Colourful folk dance extravaganza
- Vijay Shanker, Mumbai
Photos courtesy: Devendra Shelar
May 30, 2012
Kiran V Shantaram presented a unique folk dance program known as ‘Sujalam Sufalam Bharat’ showcasing the folk dance styles of all the 28 states at the Ravindra Natya Mandir from 7th to 9th May in Mumbai. Performed by sixty dancers from Devendra Shelar Dance Academy, it was a rhythmic delight and a rare spectacle exposing the varied cultures of the different states and the dancers danced with lot of enthusiasm and zeal.

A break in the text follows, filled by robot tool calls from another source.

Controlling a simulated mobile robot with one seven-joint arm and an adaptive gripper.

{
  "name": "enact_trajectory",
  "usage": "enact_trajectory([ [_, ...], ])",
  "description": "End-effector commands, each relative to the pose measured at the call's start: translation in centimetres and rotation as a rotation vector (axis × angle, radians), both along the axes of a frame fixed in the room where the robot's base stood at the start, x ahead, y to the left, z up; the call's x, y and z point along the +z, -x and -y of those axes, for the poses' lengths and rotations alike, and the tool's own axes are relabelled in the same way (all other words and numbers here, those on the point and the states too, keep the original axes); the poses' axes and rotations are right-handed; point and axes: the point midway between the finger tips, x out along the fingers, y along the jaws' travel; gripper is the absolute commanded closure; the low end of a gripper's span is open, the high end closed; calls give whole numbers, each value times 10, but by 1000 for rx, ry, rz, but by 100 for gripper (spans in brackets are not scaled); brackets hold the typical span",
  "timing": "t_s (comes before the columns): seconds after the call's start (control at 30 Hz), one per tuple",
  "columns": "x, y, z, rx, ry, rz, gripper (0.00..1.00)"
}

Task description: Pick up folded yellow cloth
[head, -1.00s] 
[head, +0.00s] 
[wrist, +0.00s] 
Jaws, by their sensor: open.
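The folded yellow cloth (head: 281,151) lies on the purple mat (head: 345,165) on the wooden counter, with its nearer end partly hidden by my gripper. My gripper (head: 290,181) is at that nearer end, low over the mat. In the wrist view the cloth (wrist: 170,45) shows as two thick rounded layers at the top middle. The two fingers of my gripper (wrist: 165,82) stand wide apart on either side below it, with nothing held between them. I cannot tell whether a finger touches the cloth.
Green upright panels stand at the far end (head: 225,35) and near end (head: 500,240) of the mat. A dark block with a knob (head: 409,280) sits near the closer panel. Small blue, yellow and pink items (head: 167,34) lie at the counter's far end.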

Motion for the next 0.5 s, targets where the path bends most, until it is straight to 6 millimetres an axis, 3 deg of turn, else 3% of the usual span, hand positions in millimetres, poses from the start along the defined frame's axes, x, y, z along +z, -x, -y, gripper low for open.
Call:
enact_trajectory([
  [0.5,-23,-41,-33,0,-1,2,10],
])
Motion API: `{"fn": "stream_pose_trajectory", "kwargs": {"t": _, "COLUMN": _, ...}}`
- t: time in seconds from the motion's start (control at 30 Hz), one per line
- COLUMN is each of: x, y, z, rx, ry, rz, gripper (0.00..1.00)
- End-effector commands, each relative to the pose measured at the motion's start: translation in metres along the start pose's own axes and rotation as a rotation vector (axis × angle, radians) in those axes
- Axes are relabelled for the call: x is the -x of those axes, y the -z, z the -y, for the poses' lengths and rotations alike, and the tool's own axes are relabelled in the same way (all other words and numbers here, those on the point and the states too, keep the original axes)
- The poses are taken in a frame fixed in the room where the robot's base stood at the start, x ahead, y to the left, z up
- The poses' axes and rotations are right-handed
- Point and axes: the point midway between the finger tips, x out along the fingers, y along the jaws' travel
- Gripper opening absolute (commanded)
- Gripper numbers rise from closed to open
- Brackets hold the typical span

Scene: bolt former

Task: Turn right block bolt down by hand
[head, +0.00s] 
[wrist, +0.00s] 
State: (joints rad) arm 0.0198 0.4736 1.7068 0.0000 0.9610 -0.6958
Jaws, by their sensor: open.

With concept and guidance from Guru Ramesh Purav and the executive director being Devendra Shelar, it was not an easy task to train and prepare the dancers. The training for over four months has ultimately come out with wonderful results. Watching the program for two and a half hours, you get to see unity in diversity, as each state has its own culture and tradition. Folk dances being the dance of the people and by the people, it is a social dance as the entire society participates, including both men and women. The dances are normally performed either on auspicious occasions like the birth of a child, marriage or the harvest season. There are dances that are also performed as temple rituals. It is interesting to note here that most of the classical dances are in some way or the other rooted in folk dances and in classical dances one can find folk elements. While folk dances are completely social, pertaining to day-to-day activities, classical dances go a step further in relating to the almighty, hence is spiritual.
The announcements for each and every dance with suitable commentary in Marathi and Hindi with the audiovisuals of the particular state added colour to the entire presentation. In order to cater to a wider reach, the commentary should also be dubbed in English.

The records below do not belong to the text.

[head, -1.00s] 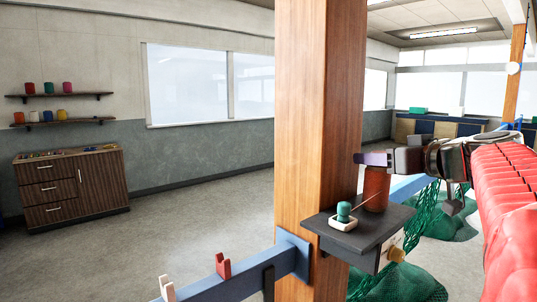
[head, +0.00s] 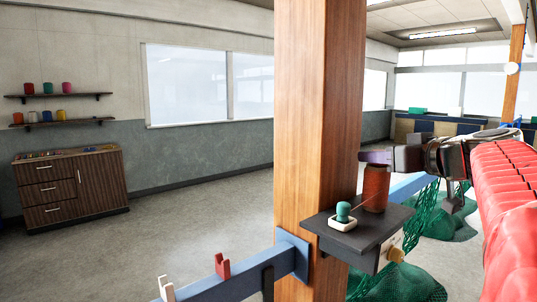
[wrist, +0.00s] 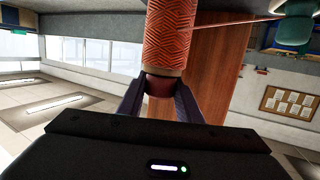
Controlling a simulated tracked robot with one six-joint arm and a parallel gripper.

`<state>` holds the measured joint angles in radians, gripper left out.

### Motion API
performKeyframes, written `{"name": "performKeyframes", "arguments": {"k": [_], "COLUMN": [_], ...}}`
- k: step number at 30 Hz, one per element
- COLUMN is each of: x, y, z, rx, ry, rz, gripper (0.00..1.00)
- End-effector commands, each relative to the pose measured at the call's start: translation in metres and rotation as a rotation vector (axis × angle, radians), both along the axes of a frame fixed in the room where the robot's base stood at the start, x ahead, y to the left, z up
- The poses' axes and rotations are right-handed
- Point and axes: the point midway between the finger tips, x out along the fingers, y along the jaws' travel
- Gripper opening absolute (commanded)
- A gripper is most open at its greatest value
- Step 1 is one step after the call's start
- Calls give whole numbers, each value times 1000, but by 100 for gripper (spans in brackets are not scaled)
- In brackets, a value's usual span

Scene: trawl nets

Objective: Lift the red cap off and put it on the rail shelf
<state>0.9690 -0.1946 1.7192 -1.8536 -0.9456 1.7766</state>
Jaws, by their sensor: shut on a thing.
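The red cap (wrist: 160,85) shows in the wrist view between the two purple fingers of my gripper (wrist: 159,98), which is shut on it. The cap is at the pale end of an orange-red patterned twine spool (wrist: 168,35); I see no clear gap between them. In the head view the spool (head: 376,189) stands upright on the dark rail shelf (head: 367,238), beside the wooden post. My gripper (head: 375,157) is at the spool's top there, coming in from the right, and hides the cap.
A green spool (head: 343,212) sits in a white holder at the shelf's front left, with a thin line running toward the tall spool. The wooden post (head: 318,120) stands close to the left. A blue rail (head: 245,277) carries red and white hooks.

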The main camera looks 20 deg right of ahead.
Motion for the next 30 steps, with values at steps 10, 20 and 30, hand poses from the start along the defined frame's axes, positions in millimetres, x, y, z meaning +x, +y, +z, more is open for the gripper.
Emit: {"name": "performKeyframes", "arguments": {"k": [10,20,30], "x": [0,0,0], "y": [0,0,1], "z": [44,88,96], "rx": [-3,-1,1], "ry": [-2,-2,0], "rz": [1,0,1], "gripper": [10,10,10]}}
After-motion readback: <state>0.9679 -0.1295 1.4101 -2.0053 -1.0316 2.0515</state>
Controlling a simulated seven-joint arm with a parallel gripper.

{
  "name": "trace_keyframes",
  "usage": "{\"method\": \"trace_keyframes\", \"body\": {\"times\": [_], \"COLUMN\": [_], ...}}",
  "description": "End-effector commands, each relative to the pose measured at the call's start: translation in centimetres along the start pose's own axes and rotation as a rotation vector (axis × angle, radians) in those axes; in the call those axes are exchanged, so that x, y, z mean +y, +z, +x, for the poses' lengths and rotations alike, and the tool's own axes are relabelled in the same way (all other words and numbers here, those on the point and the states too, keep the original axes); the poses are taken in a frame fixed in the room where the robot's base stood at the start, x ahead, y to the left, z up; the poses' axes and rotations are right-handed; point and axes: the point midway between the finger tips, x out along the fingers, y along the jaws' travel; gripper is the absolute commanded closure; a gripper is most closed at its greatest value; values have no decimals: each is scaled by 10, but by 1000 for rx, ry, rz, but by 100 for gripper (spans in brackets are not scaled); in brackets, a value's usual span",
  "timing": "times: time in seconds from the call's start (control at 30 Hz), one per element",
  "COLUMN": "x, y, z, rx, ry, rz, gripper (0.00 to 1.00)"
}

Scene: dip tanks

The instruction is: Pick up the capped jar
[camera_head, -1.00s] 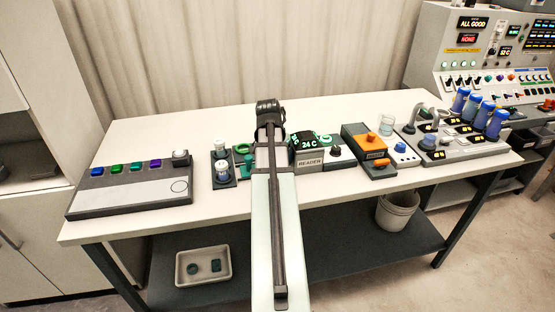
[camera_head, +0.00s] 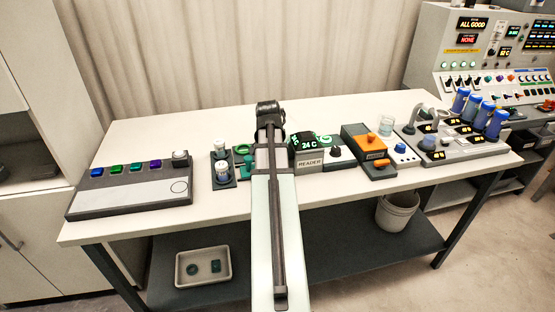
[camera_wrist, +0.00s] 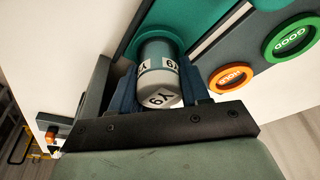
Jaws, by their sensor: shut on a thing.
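A capped jar (camera_wrist: 158,72), grey-white with black "Y9" marks on its side and end, sits between the blue fingers of my gripper (camera_wrist: 160,88) in the wrist view. My gripper is shut on it. The jar's far end is at a teal round part (camera_wrist: 150,45); I cannot tell whether it is touching or apart. In the head view my arm hides the gripper and this jar. Two other pale jars stand left of my arm, one in front (camera_head: 221,169) and one behind (camera_head: 219,147).
A green "GOOD" disc (camera_wrist: 290,38) and an orange "HOLD" disc (camera_wrist: 231,77) lie right of the jar. In the head view, a reader (camera_head: 310,165) and an orange unit (camera_head: 365,143) stand right of my arm. A panel with coloured buttons (camera_head: 130,190) is at left. The front table strip is bare.

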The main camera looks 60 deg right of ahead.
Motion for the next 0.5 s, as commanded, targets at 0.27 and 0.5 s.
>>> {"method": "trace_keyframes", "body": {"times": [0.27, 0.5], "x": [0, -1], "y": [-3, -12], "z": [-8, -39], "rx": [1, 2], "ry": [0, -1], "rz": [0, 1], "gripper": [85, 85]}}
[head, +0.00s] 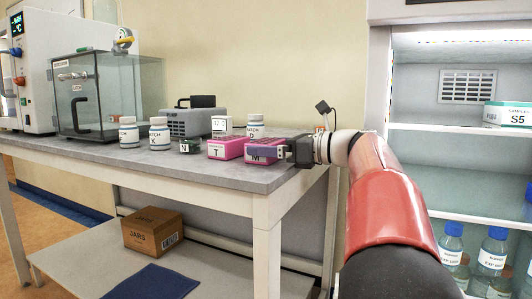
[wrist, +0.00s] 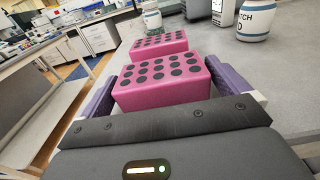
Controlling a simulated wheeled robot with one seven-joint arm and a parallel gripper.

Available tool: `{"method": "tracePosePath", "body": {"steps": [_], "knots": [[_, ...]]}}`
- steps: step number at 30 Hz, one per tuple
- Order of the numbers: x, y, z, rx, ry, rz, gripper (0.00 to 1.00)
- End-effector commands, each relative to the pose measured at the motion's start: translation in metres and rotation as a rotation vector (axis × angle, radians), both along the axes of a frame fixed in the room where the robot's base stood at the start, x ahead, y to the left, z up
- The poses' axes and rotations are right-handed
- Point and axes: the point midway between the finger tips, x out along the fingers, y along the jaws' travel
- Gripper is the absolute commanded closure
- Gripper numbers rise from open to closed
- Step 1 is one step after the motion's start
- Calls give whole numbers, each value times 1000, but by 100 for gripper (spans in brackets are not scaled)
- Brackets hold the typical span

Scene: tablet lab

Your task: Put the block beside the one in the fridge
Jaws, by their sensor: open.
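A pink block marked M (head: 256,159) stands on the grey table (head: 150,162) near its right end. A second pink block marked T (head: 224,150) stands just left of it. Both have dark round holes on top; in the wrist view, the near block (wrist: 160,82) is M and the far one (wrist: 160,46) is T. My gripper (wrist: 168,90) is open, its purple fingers on either side of the near block. The open fridge (head: 460,128) is at the right; its visible part shows no pink block, and my arm hides some of its lower left.
White bottles (head: 159,134), a small dark item marked N (head: 190,146) and a grey machine (head: 192,121) stand near the blocks. The fridge holds a box marked S5 (head: 508,114) above and blue-capped bottles (head: 493,250) below. Its middle shelf looks largely clear.

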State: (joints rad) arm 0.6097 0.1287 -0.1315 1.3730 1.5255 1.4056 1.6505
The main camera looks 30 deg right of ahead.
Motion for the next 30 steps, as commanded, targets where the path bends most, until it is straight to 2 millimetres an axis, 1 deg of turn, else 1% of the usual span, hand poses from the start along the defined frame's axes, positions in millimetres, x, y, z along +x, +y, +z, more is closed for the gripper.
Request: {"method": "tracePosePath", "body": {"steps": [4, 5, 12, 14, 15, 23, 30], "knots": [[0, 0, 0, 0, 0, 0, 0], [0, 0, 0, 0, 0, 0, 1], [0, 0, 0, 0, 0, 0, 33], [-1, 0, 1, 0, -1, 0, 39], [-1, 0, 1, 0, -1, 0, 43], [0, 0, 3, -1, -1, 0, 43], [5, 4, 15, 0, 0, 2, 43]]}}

The states and the dances performed: Arunachal Pradesh (Monapa), Assam (Bihu), Nagaland (Naga), Meghalaya (Wangala), Manipur (Kabui Jagoi, Simalam), Mizoram (Chero Bamboo), Tripura (Hojagiri), Sikkim (tamang), West Bengal (Chavoo), Bihar (Jijia), Jharkhand (Jhoomar), Orissa (Sambalpuri), Chattisgarh (Panthi), Uttar Pradesh (Mayur Nritya), Jammu and Kashmir (Dhamali), Kerala (Thiruvathirakali), Himachal Pradesh (Kinori Nati), Tamil Nadu (Kolattam), Madhya Pradesh (Raee), Uttarakhand (Harul, Jaunsari), Andhra Pradesh (Dappu), Haryana (Ghoomar), Karnataka (Dholu Kunita), Rajashthan (Tera tali was not performed), Goa (Gawada), Gujarat (Garba Dandia Raas), Punjab (Bhangra) and the last dance from Maharashtra known as the Koli dance.
While most of the dancers were trying to do their best, some of them were lagging behind; hence the team spirit was affected. Moreover in folk dances, where the movements are similar, it is essential to maintain perfect uniformity in movements which again is not easy and that needs a lot of practice. The best performed dances were Thiruvathirakali, Kolatttam, Ghoomar in which women are attired in long skirts that keeps swirling around creating a fine spectacle and the Bangra dance from Punjab which is full of joy and happiness and is normally performed during the harvest season. Prof. Kamalakar Sontakke praised the efforts of the youngsters and announced that they deserve complete encouragement. Otherwise, it is not possible to host a show of such a dimension. Kudos to the entire team.